Brown’s raid, however, was far from that — it was an avocation of violence, of blood, and an assault on the peaceful institutions of their Founders they so revered. A tumultuous election followed by a bloody civil war ensued, hundreds of thousands of lives were lost, cities were razed to the ground, and citizens of all regions of the country were faced with the question of whether such catastrophe could have been avoided. Regardless, post-1865 America was reunified, the ancient evil of slavery had been rectified, and Americans could be American — not Unionist or Confederates — once again. This reunification lasted for nearly a century and a half — until the country seemed to witness another outbreak of John Brown–style rage across its cities beginning in the summer of 2020.

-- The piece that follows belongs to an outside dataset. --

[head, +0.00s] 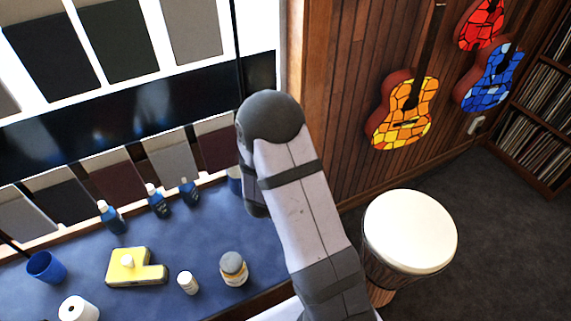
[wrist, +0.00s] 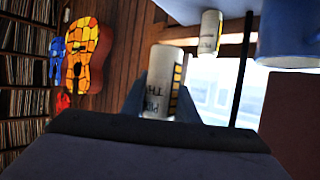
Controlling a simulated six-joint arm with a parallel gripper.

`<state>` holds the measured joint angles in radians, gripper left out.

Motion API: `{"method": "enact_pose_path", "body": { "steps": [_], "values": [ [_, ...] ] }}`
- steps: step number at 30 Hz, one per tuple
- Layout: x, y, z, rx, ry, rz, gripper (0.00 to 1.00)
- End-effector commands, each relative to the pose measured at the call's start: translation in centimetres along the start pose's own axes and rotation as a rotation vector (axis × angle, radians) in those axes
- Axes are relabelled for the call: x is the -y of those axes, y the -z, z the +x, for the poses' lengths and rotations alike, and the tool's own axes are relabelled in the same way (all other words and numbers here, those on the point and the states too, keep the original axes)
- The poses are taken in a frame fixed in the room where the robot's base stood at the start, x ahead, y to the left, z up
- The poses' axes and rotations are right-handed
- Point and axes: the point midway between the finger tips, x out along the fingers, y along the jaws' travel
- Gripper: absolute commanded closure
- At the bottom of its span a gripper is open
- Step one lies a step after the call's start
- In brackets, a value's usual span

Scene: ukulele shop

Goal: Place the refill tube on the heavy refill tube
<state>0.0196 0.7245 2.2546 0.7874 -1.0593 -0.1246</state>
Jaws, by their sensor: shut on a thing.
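In the wrist view my gripper (wrist: 158,108) is shut on a pale tube (wrist: 160,75) with dark lettering and a yellow and black patch on its side; I take it as the refill tube. A second pale tube (wrist: 209,35) with a yellow label stands apart from it, on the blue tabletop (wrist: 178,8), in this upside-down view. It may be the heavy refill tube. The held tube looks clear of the tabletop. In the head view my arm hides the gripper and both tubes.
A blue mug (wrist: 290,35) is beside the standing tube in the wrist view. In the head view the table holds blue bottles (head: 112,217), a yellow block (head: 135,270), a small white bottle (head: 187,283), a jar (head: 233,268) and a blue cup (head: 46,267). A drum (head: 410,232) stands right.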

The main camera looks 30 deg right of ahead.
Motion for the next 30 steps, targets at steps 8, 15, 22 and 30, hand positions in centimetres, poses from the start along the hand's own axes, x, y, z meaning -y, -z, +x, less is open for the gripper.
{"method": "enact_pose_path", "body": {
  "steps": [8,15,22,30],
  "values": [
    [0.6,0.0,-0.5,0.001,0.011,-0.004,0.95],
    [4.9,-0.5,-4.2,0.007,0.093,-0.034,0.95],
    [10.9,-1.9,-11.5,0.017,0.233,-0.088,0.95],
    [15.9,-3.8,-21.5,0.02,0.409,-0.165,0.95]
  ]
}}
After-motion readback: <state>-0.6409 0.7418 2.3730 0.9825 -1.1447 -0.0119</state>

In his gripping biography of legendary Virginian general Thomas “Stonewall” Jackson, author S.C. Gwynne ponders how Jackson, a West Point graduate, a noted veteran of the Mexican-American War, a deeply devout Christian man who opposed secession and war, and a man who personally provided time and resources to help educate blacks in his community, came to become one of the Civil War’s most accomplished Confederate commanders. His conclusion may be surprising: he posits that it was the North’s reaction to John Brown’s bloody raid on Harpers Ferry that ultimately determined the divided nation’s fate. Virginians believed that the North’s “presses, pulpits, public meetings and conversations, disclosed such a hatred of the South and its institutions as to lead them to justify the crime” and that it was “wealthy Northern benefactors who had helped Brown finance his enterprise” (Gwynne, p.26). The result, Gwynne argues, was that Virginians felt that, more than anything, they had to repel hostile, violent invaders from their lands; it was, they believed, the North’s “maligned intent” that drove them to war (31). For the average man, it was not politics that motivated him to fight, but fear of unchecked civil unrest and violence spreading to his towns and cities. These people feared, at the root, the destruction of principles that they believed the country was founded upon. For the average man today, the recent events in cities Portland, Seattle, and numerous other places may not seem so different from what the 19th-century man saw in Harper’s Ferry.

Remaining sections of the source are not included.